*Goal of the exercise*. Copy exactly the lines of the material below that run from the one containing "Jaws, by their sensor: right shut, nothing" through the one containing "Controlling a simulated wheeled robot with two". Copy no other lines.

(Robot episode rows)
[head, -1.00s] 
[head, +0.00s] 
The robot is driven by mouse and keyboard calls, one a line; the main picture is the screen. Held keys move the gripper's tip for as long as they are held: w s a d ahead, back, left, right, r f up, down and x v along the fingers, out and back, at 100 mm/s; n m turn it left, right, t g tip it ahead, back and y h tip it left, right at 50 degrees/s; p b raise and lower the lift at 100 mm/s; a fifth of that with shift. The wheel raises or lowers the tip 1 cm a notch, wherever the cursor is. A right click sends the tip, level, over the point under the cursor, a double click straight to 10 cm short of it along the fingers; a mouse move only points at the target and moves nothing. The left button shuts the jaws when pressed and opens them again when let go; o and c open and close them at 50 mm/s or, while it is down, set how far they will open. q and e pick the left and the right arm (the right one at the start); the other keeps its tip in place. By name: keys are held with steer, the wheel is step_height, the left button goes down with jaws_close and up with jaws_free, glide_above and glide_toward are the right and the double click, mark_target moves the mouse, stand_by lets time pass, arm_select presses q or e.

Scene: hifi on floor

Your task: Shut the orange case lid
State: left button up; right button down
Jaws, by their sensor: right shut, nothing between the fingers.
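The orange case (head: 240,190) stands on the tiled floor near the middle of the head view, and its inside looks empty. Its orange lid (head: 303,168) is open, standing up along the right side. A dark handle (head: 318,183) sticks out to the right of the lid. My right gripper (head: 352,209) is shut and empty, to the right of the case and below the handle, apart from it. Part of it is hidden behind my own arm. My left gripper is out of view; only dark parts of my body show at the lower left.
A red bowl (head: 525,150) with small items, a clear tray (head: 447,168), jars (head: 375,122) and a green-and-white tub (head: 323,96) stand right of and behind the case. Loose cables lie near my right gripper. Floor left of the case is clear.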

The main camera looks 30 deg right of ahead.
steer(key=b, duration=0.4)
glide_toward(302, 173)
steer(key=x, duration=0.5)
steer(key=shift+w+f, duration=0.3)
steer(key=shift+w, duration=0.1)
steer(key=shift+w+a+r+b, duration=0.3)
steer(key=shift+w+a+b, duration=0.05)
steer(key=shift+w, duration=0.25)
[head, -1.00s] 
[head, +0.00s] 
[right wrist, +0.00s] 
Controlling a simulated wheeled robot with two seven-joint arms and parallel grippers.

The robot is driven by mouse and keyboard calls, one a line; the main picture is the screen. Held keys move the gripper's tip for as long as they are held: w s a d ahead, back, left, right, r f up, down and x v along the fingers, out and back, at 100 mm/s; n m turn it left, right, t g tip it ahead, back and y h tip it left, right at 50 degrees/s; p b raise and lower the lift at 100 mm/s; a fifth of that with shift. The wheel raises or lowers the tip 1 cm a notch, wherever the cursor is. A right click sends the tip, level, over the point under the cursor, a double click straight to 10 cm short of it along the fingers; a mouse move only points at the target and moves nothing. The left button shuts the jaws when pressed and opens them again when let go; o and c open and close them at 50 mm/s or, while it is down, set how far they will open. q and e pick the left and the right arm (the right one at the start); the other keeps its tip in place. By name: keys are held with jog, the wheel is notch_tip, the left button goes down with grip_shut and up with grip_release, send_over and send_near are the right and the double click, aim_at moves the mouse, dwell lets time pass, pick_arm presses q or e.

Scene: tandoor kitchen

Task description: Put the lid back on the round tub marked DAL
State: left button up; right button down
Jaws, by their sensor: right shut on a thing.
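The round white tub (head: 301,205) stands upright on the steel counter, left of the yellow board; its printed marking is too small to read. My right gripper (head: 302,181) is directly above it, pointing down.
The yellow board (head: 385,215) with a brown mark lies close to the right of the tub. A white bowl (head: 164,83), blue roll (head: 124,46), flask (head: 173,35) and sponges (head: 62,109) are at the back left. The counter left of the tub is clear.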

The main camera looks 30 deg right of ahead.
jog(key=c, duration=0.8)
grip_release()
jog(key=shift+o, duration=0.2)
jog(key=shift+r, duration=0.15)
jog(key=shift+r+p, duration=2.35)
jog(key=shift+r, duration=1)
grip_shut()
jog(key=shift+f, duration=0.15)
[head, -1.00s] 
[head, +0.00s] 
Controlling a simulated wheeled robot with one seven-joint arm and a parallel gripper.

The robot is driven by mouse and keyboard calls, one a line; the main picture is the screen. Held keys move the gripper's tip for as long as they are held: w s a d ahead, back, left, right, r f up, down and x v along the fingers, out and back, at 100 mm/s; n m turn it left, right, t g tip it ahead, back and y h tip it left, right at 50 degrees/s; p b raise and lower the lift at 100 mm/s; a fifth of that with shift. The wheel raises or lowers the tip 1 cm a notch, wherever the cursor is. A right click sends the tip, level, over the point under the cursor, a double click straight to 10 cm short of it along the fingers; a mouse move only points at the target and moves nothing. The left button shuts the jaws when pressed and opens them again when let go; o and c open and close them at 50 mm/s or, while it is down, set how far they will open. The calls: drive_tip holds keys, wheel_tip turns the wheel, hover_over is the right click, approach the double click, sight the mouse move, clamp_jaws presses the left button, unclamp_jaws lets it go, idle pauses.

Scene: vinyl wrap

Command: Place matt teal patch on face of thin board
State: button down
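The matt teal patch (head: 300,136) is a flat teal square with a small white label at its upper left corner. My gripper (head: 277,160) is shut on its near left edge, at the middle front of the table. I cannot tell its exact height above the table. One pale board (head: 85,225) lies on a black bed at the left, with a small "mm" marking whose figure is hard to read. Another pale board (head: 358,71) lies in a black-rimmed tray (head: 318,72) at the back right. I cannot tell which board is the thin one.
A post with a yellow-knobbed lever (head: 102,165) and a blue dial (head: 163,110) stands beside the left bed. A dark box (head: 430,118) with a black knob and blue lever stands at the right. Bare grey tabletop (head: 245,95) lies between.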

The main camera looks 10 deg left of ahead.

*Exercise result*.
Jaws, by their sensor: right shut, nothing between the fingers.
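The orange case (head: 240,190) stands on the tiled floor near the middle of the head view, and its inside looks empty. Its orange lid (head: 303,168) is open, standing up along the right side. A dark handle (head: 318,183) sticks out to the right of the lid. My right gripper (head: 352,209) is shut and empty, to the right of the case and below the handle, apart from it. Part of it is hidden behind my own arm. My left gripper is out of view; only dark parts of my body show at the lower left.
A red bowl (head: 525,150) with small items, a clear tray (head: 447,168), jars (head: 375,122) and a green-and-white tub (head: 323,96) stand right of and behind the case. Loose cables lie near my right gripper. Floor left of the case is clear.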

The main camera looks 30 deg right of ahead.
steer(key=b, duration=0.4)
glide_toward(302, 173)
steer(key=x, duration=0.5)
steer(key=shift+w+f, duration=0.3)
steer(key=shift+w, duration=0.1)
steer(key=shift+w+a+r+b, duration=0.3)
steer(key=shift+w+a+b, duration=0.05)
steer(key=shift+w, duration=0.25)
[head, -1.00s] 
[head, +0.00s] 
[right wrist, +0.00s] 
Controlling a simulated wheeled robot with two seven-joint arms and parallel grippers.

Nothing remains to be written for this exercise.